Tuesday, December 25, 2012

Solr Functions in Action

The DataImportHandler is great contrib which provides methods to import data into Solr from relational databases. It operates in two modes "full build" and "incremental updates". Delta import calculates changed items then executes query to extract data from the source. It spawns multiple round-trips between Solr and datasource which is often an undesirable behavior. Moreover sometimes it causes "out of memory" exception. So that authors suggest an alternative way by using the same query for both full and delta updates distinguishing them with request and "dataimporter.*" parameters.
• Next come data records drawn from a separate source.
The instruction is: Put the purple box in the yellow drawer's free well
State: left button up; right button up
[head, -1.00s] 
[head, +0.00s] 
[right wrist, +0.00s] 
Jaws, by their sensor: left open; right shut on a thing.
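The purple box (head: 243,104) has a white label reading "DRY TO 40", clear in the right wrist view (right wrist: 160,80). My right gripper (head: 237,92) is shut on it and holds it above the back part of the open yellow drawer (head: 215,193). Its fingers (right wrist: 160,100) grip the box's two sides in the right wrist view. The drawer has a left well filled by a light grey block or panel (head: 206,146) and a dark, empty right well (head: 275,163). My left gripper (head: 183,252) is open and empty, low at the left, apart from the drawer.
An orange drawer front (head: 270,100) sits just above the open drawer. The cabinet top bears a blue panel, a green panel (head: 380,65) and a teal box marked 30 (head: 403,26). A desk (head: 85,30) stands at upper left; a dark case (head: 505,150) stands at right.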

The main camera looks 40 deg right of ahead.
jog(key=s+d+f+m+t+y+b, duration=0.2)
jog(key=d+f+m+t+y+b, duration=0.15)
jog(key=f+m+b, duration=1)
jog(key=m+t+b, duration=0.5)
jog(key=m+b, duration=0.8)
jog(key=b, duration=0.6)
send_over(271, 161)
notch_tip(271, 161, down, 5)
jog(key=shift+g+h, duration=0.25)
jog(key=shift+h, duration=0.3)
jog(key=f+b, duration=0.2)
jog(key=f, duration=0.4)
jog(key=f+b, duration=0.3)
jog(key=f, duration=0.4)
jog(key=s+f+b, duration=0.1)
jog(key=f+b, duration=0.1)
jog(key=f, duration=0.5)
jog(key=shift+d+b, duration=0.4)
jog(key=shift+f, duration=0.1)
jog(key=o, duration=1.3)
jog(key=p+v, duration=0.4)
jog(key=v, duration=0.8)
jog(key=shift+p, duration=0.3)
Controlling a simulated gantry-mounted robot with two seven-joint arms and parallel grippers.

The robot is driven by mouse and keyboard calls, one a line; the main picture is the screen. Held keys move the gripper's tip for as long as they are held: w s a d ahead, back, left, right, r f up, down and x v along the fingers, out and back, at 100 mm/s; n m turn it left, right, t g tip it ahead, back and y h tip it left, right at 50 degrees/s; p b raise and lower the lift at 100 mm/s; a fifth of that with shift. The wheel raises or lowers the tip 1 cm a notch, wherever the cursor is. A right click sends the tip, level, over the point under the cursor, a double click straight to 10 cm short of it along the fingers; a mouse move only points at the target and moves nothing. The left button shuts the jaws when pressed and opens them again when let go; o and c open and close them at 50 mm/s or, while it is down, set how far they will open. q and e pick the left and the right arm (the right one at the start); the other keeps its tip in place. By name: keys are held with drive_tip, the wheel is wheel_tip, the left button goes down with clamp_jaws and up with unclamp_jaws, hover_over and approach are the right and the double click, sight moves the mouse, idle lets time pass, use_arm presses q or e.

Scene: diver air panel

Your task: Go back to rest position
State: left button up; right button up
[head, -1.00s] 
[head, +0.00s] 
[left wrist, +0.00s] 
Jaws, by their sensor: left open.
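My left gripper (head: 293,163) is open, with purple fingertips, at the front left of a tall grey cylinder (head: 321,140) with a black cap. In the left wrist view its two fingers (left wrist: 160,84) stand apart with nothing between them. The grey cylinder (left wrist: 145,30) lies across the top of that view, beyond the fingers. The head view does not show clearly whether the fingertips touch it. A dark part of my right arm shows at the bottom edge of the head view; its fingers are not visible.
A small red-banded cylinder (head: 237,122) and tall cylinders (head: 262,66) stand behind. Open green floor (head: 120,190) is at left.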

<entity name="item" pk="ID"
query="SELECT *
FROM v_index
WHERE '${dataimporter.request.clean}' != 'false'
OR id IN
(SELECT id
FROM t_item i
WHERE ('${dataimporter.request.id}' IS NULL
AND i.updated >= TO_DATE ('${dataimporter.last_index_time}', 'yyyy-mm-dd hh24:mi:ss')))">

What's wrong here? Certainly an XML attribute isn't the best place for writing SQL text. It's better to keep SQL in files (no need to to escape characters, highlighting and so on). Second painful thing is pretty complex query. Such constructions often cause bad execution plans, especially when query runs on complicated views. So there are two options: tune query (it may become overtuned or non-portable soon) or make query simpler.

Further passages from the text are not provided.